The Government pledged as part of its election campaign to lift the minimum wage to $20 and hour by 2020. Done in equal steps, this will require increases of $1.75 per hour in 2019 and $1.75 per hour in 2020. All recent increases in the minimum wage have been in the 25 cents to 50 cents per hour range. To reach the $20 per hour by 2020, the incremental increases are high and the additional costs will have to be paid for by both growers and consumers. One of our members has done some analysis on the impact of this increase and they believe it will increase inflation by two percent. In many respects it will be self-defeating as, to pay for it the cost of food will need to increase, along with other costs, and so buying power will be decreased. An unintended consequence of these increases that our members are telling us is that the cost of bringing new staff into businesses on trial will increase and so there will be a reduced number of new entry level employees joining the workforce.
When the change in the minimum wage is combined with one of the proposals in the Employment Relations Amendments Bill, namely the loss of the 90-day trial period for businesses with more than 20 staff, this will reduce even further entry level employment opportunities. The 90 day trial has been a valuable tool for getting previously unemployed people into jobs andon to permanent jobs. Considerable effort is needed to give new workers who have been unemployed the work skills and pastoral support to move into full time employment.The 90 day trial and a reasonable minimum wage have enabled this. There are also other measures proposed in the Employment Relations Amendment Bill that I’ve identified in previous blogs that will not be growth or product quality enhancing.
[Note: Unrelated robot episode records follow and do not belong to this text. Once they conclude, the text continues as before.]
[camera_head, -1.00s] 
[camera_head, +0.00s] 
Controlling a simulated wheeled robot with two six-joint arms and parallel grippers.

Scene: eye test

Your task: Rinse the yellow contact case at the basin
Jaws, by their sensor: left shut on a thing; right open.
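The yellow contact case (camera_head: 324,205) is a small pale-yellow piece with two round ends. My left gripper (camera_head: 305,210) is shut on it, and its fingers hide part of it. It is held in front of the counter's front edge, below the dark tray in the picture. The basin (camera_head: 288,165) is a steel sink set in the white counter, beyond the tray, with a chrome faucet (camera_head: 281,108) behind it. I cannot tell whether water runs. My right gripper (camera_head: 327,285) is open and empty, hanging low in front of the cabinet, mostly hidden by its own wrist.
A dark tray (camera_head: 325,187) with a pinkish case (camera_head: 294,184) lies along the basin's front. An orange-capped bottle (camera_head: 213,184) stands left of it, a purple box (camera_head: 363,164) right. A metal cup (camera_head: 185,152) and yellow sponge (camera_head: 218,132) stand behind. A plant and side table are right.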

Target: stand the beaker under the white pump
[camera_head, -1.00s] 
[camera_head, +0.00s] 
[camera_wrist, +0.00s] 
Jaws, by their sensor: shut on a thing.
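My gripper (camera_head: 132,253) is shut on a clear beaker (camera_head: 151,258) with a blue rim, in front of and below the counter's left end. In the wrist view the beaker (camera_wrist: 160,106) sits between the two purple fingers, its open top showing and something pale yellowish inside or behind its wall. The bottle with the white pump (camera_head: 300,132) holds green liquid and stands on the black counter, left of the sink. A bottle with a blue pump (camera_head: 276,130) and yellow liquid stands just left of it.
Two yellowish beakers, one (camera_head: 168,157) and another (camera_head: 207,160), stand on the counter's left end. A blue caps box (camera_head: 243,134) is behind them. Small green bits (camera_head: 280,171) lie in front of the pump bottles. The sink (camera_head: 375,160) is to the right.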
The above examples represent how business is getting more complicated and costly for both urban and rural New Zealand. I do not think that any of these complications will add value, increase the number of permanent employees, or increase the quality of our produce. In fact, they will add cost that will make it more difficult for these businesses to survive, to employ New Zealanders, and to support our country’s financial, social and environmental sustainability.